Exercise requirements:
List each line in which the string "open" appears.

============================================================

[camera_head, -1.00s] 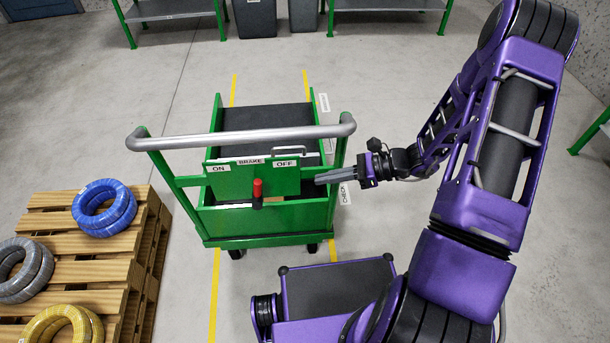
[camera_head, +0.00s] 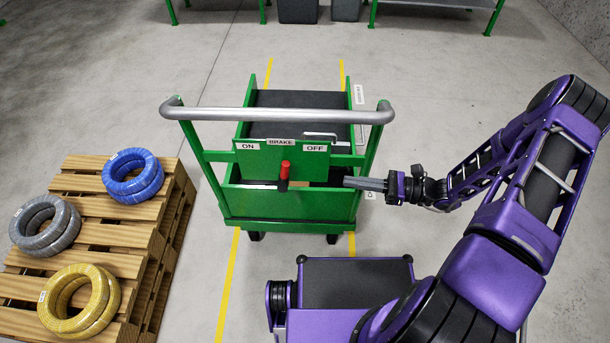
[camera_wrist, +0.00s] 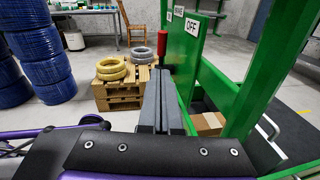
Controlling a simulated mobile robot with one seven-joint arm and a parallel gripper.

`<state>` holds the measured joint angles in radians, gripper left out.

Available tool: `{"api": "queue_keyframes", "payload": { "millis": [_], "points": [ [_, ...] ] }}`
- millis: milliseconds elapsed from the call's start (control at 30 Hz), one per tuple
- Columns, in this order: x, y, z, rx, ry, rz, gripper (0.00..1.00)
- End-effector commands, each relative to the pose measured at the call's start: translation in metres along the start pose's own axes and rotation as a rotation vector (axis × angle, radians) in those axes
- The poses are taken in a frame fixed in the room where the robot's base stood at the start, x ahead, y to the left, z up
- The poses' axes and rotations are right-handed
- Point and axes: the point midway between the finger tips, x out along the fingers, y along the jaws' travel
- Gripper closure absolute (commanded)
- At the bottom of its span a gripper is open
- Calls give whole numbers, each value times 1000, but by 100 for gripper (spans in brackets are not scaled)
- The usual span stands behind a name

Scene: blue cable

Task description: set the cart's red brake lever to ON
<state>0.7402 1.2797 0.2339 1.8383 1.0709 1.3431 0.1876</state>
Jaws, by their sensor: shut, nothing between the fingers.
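The green cart (camera_head: 290,206) stands ahead of me with a grey push handle across its top. Its brake panel carries the labels ON at left, BRAKE in the middle and OFF at right. The red brake lever (camera_head: 285,169) stands roughly upright in front of the panel, slightly right of its middle. The red lever grip also shows in the wrist view (camera_wrist: 163,50), just beyond the fingers. My gripper (camera_head: 348,182) is shut and empty, to the right of the lever and apart from it in the head view, with its fingers pointing left. The gripper also fills the middle of the wrist view (camera_wrist: 161,82).
A wooden pallet (camera_head: 110,236) with blue, grey and yellow cable coils stands at the left. A cardboard box (camera_wrist: 208,123) lies inside the cart. The cart's right post and handle are close to my gripper. Bare floor lies between pallet and cart.

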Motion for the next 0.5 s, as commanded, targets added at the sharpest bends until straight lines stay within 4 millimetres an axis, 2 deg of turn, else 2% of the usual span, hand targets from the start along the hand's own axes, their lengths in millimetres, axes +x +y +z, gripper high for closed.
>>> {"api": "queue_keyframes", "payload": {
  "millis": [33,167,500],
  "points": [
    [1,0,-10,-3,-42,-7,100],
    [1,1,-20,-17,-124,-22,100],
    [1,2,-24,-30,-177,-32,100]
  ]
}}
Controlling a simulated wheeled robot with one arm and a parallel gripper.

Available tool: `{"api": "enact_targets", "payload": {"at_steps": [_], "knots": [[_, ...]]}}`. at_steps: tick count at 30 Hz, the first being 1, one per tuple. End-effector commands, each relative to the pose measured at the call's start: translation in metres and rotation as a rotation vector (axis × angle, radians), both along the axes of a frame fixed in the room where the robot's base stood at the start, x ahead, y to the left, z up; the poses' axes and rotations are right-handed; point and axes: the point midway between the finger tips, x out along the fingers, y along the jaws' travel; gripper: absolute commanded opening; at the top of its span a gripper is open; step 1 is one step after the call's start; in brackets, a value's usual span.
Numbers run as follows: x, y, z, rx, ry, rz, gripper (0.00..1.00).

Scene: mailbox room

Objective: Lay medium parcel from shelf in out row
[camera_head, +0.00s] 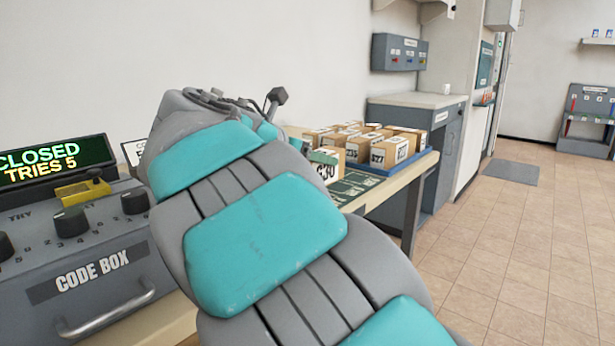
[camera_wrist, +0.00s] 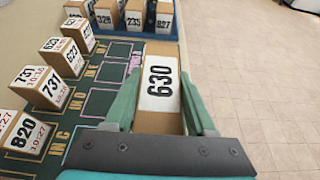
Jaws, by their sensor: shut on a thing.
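My gripper (camera_wrist: 160,78) is shut on a brown cardboard parcel (camera_wrist: 151,118) with a white label reading 630. In the wrist view its green fingers press on both sides of the parcel. The dark green mat (camera_wrist: 93,103) with pale outlined spaces lies left of the parcel in the wrist view. I cannot tell whether the parcel touches the table, or read which row is the out row.
Parcels marked 820 (camera_wrist: 26,133), 737 (camera_wrist: 45,88) and 623 (camera_wrist: 63,56) stand along the mat's left side. A blue tray (camera_head: 405,165) holds several parcels at the table's far end. The code box (camera_head: 90,262) stands at left. The floor (camera_head: 510,240) at right is clear.

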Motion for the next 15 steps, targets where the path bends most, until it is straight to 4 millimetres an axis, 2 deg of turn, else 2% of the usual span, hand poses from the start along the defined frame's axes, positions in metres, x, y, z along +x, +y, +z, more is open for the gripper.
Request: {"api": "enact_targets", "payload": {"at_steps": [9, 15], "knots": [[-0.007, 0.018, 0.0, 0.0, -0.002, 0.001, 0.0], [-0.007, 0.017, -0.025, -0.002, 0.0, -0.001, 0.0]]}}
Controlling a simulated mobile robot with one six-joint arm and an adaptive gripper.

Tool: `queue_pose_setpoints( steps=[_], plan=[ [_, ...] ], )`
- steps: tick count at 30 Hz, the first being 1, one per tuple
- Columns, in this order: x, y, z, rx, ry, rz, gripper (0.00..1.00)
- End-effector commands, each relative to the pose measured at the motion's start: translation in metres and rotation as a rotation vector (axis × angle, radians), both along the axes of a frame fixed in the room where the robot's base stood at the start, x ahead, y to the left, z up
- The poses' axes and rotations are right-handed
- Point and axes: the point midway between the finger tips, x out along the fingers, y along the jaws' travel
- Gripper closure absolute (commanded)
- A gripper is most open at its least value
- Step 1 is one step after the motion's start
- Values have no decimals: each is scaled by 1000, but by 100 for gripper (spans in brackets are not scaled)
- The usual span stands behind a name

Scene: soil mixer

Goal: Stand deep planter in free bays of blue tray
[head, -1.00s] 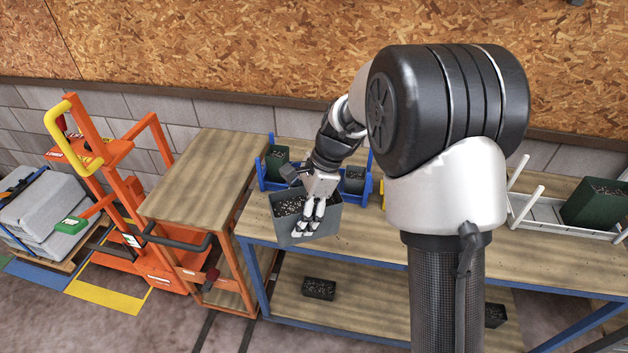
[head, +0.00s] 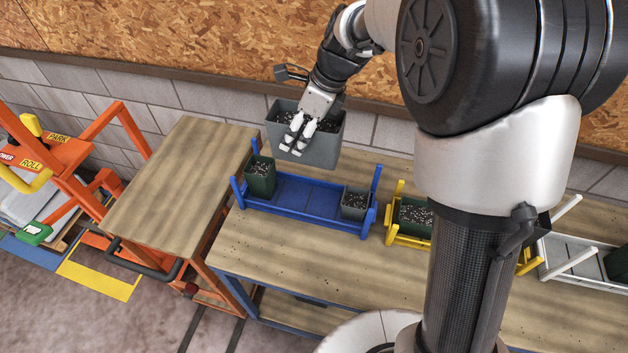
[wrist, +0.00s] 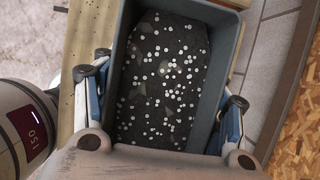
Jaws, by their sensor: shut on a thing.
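The deep planter (head: 318,148) is a grey rectangular pot filled with dark, white-speckled soil. My gripper (head: 297,135) is shut on it and holds it above the back edge of the blue tray. In the wrist view the planter (wrist: 230,62) sits between the fingers, its soil facing the camera. The blue tray (head: 292,196) stands on the bench with posts at its ends. A small dark green pot (head: 261,179) stands at its left end and a small grey pot (head: 354,204) at its right end. The bays between them are empty.
A yellow tray (head: 392,236) with a green planter (head: 414,215) stands to the right, partly hidden by my arm. A white rack (head: 570,256) is farther right. A wooden-topped orange cart (head: 180,190) adjoins the bench on the left. The bench front (head: 270,240) is clear.

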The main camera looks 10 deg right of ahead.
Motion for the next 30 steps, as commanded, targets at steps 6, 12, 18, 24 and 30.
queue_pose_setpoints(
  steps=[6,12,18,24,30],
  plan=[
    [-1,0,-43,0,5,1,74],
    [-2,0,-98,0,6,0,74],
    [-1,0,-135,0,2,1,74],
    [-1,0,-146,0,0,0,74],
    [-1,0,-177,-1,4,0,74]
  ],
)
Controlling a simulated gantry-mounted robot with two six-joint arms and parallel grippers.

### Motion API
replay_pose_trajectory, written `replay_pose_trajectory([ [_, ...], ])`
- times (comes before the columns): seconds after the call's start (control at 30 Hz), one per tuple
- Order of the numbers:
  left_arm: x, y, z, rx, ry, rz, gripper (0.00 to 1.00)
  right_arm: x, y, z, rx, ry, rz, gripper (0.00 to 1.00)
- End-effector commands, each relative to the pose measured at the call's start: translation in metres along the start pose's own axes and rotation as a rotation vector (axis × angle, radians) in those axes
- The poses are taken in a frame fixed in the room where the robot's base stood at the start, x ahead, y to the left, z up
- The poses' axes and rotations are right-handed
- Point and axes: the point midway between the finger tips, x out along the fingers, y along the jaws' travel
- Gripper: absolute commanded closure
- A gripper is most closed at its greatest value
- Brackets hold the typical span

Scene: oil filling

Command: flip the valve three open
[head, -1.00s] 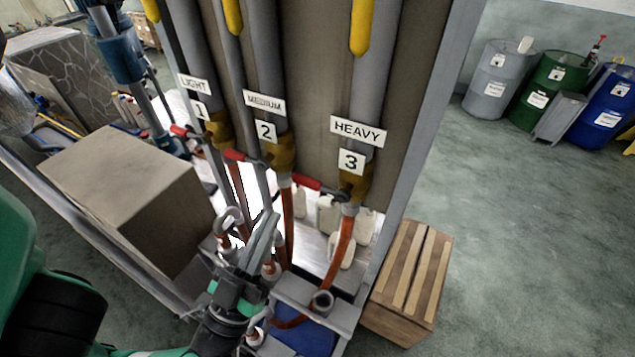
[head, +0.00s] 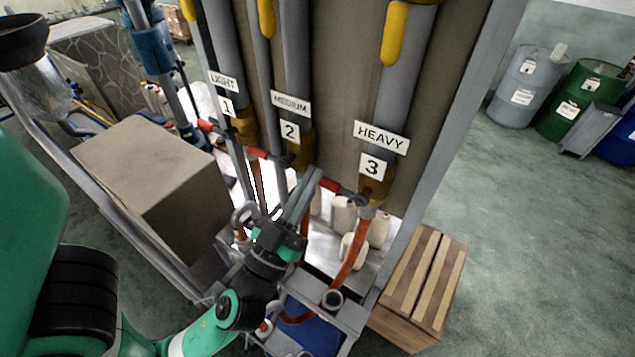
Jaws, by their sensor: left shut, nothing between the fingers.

============================================================

Written solution:
- At the bottom of its span a gripper is open
Available tool: `{"api": "enact_targets", "payload": {"at_steps": [_], "knots": [[_, ...]]}}`. at_steps: tick count at 30 Hz, the first being 1, one per tuple. End-effector commands, each relative to the pose measured at the call's start: translation in metres and rotation as a rotation vector (axis × angle, radians), both along the axes of a frame fixed in the room where the robot's base stood at the start, x ahead, y to the left, z up; the poses' axes and rotations are right-handed; point and axes: the point midway between the finger tips, x out along the fingers, y along the jaws' travel; gripper: absolute commanded opening; at the top of its span a gripper is open; step 1 is one step after the call's start; in brackets, a value's usual span.
Motion for the next 15 steps, targets where the path bends most, until it is straight to 4 millimetres an axis, 2 deg of turn, else 2% of the usual span, hand poses from the start along the defined frame's axes, positions in metres, x, y, z along +x, +y, +z, more is open for the gripper.
- A gripper is most open at its least value
Command: flip the valve three open

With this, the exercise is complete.